### Records supplied
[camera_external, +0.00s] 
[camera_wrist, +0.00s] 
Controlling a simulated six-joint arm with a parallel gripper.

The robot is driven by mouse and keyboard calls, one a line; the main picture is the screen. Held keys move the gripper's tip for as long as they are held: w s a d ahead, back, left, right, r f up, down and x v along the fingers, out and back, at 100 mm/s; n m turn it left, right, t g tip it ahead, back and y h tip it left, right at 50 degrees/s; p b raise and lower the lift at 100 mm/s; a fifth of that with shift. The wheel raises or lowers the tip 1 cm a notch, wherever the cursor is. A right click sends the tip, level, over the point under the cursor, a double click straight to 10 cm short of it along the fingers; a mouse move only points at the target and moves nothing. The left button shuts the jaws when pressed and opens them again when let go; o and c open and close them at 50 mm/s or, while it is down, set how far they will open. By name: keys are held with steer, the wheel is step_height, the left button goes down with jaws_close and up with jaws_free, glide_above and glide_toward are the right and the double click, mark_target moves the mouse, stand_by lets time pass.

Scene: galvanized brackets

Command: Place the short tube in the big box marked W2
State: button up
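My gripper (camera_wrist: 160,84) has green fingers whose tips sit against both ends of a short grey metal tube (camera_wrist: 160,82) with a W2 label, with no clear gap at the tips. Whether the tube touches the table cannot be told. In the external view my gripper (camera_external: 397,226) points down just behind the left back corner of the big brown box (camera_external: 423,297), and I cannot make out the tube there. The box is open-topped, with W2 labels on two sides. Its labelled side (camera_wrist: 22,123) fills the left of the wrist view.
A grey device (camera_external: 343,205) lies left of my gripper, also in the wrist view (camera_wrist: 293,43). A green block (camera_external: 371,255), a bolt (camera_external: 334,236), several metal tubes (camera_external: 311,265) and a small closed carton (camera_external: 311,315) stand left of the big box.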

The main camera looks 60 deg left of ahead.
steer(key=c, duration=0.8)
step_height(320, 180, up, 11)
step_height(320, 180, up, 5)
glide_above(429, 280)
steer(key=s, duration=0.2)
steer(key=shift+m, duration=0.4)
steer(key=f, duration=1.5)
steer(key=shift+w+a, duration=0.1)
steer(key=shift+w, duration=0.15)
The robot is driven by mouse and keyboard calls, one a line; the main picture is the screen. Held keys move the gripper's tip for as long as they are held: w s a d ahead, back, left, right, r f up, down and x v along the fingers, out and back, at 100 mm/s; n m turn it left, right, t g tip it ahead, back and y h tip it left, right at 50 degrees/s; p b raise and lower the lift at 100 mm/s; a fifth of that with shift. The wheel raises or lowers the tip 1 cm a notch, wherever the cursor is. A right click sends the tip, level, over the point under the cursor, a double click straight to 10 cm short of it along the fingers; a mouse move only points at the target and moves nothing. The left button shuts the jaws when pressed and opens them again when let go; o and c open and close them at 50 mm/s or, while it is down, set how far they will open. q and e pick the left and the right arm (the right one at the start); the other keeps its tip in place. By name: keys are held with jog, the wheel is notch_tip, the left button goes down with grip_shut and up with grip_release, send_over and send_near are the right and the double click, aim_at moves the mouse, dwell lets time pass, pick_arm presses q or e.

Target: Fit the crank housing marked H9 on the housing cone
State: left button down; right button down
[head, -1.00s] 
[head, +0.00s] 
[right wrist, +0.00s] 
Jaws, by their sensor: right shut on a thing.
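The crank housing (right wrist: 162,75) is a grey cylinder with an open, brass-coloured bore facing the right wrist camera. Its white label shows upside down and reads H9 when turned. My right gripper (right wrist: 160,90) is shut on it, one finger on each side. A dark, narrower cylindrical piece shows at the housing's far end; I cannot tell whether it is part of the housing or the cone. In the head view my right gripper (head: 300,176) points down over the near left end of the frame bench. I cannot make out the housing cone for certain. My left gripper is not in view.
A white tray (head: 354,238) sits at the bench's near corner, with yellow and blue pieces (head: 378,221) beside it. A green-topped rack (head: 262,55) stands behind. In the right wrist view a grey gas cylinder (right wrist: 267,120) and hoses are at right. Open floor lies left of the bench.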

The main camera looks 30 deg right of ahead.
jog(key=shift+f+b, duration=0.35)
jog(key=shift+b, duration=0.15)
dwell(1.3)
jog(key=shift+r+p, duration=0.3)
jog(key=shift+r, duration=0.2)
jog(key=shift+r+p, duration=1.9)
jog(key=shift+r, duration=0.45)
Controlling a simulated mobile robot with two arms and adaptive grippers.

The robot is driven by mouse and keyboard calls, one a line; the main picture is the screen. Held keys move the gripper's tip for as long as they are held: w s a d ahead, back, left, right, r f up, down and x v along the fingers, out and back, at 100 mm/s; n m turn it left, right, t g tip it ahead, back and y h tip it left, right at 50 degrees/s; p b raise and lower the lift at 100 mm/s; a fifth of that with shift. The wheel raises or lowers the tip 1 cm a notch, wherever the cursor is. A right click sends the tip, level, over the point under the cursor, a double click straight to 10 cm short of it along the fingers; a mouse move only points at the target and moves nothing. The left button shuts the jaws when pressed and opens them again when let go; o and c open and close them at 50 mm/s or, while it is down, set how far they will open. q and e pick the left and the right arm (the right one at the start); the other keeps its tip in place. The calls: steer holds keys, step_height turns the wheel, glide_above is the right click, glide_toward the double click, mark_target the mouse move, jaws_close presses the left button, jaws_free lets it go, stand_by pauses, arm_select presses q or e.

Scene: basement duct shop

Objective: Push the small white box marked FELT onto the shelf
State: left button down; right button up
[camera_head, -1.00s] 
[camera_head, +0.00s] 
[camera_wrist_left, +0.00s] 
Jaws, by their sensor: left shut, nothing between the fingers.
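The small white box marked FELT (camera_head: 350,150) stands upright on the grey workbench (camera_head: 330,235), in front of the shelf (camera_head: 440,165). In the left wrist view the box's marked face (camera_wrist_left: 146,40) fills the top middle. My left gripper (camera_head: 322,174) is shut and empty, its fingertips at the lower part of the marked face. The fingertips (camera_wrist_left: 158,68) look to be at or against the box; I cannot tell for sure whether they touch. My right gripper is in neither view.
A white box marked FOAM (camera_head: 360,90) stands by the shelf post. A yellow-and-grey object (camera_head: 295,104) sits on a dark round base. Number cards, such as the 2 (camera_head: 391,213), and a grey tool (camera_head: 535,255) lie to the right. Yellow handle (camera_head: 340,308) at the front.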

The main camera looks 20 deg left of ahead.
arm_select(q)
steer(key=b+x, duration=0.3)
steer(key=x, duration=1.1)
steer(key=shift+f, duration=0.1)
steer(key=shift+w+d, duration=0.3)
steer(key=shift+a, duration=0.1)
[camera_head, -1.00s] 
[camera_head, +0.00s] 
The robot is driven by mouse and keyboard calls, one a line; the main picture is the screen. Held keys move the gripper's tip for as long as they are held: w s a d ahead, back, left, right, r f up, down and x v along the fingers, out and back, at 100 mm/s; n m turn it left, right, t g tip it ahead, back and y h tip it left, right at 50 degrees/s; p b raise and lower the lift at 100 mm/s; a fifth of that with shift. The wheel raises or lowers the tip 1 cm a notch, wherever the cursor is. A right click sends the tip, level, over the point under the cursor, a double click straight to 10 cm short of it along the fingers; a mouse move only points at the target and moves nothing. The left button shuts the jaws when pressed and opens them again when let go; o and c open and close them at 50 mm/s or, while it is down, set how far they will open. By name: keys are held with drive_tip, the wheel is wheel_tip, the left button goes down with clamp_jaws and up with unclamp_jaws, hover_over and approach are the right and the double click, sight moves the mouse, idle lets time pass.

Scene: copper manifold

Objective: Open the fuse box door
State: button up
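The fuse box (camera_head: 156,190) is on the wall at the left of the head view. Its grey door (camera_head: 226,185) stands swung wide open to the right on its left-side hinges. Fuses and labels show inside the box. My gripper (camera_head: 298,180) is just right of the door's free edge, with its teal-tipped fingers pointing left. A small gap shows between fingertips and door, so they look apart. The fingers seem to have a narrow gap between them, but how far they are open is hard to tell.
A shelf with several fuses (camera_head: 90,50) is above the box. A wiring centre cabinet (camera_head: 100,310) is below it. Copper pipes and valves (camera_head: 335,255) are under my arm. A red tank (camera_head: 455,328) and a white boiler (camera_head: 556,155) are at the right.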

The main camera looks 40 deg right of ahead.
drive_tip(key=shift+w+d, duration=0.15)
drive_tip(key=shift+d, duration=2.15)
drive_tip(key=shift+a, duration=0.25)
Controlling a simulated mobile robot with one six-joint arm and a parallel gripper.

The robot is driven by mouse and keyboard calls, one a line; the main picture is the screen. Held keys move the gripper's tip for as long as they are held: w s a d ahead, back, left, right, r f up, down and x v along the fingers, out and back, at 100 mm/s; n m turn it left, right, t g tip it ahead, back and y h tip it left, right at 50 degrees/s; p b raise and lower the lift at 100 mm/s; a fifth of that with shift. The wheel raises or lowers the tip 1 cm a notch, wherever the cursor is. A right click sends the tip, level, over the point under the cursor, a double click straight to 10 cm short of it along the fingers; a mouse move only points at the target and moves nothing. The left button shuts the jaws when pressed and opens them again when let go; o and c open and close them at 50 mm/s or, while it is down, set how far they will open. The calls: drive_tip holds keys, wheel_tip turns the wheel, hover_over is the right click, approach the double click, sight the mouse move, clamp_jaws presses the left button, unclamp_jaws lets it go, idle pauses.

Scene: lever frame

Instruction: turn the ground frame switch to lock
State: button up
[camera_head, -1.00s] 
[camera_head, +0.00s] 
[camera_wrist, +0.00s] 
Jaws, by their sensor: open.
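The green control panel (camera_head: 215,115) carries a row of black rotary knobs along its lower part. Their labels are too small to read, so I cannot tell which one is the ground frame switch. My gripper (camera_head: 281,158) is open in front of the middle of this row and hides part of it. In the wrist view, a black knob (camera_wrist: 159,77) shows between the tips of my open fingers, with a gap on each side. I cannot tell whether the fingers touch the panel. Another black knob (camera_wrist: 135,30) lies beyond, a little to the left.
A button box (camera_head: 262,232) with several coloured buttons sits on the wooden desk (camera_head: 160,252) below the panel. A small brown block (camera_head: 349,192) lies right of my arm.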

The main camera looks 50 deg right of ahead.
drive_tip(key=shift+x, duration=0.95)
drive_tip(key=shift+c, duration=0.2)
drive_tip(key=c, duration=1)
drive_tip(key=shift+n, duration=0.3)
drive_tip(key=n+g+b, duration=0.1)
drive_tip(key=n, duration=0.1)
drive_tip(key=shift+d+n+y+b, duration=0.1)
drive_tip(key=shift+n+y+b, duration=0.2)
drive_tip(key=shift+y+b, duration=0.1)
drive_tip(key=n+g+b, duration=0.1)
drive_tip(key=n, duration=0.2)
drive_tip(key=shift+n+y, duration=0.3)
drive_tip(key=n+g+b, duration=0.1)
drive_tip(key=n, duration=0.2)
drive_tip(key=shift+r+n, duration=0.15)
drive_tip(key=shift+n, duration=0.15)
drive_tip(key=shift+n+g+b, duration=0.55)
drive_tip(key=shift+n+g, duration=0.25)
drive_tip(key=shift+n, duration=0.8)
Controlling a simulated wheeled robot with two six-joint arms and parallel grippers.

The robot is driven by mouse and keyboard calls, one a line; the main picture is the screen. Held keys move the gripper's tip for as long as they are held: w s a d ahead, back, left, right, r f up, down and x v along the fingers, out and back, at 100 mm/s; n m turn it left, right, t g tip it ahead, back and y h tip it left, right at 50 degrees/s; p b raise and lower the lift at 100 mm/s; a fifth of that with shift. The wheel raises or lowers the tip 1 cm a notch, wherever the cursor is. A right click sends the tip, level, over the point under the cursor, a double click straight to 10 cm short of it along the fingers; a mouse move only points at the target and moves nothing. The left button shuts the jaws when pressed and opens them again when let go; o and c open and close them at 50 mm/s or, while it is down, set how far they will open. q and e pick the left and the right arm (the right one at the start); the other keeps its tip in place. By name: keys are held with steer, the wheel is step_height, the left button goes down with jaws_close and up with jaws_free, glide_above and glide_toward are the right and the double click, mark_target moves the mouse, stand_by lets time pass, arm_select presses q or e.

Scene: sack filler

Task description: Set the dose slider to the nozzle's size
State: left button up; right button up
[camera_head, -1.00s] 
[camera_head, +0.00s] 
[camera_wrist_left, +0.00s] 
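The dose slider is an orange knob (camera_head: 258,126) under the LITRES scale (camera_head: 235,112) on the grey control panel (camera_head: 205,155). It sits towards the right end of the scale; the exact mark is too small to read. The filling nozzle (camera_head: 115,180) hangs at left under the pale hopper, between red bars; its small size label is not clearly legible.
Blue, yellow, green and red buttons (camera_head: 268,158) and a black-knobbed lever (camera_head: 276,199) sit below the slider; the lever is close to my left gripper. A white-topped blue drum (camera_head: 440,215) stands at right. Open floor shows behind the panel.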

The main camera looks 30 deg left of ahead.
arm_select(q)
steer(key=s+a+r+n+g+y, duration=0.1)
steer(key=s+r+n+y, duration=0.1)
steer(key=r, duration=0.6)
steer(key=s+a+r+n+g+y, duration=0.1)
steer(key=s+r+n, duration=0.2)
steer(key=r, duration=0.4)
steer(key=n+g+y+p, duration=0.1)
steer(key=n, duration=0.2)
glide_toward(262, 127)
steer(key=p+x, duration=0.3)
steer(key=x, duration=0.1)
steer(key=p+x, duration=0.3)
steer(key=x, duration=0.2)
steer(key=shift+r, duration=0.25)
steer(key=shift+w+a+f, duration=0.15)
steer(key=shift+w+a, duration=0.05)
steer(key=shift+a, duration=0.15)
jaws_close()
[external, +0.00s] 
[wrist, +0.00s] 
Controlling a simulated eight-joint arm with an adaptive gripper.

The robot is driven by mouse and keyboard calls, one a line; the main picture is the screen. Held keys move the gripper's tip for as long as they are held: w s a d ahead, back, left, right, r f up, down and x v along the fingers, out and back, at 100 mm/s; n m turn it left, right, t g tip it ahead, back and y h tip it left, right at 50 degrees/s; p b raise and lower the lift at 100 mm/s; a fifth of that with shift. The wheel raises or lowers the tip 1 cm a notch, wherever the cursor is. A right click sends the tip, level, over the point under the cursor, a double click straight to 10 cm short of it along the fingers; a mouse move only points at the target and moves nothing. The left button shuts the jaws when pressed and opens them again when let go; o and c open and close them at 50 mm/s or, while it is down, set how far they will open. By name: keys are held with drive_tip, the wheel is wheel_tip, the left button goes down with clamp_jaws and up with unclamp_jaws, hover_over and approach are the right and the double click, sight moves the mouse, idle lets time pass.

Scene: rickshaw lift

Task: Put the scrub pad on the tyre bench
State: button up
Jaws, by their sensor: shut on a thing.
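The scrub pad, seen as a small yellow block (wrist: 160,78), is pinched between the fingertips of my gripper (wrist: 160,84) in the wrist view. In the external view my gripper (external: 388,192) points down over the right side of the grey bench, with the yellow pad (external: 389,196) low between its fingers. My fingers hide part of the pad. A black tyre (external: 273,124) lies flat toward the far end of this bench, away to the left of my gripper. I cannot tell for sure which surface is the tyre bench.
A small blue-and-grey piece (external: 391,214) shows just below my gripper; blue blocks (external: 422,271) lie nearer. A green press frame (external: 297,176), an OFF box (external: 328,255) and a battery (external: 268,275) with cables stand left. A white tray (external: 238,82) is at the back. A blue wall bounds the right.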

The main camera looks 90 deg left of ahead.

### What you will do
Determine how many lines of the listing hold the word "simulated" and reply with that figure alone.

### Response for this exercise
5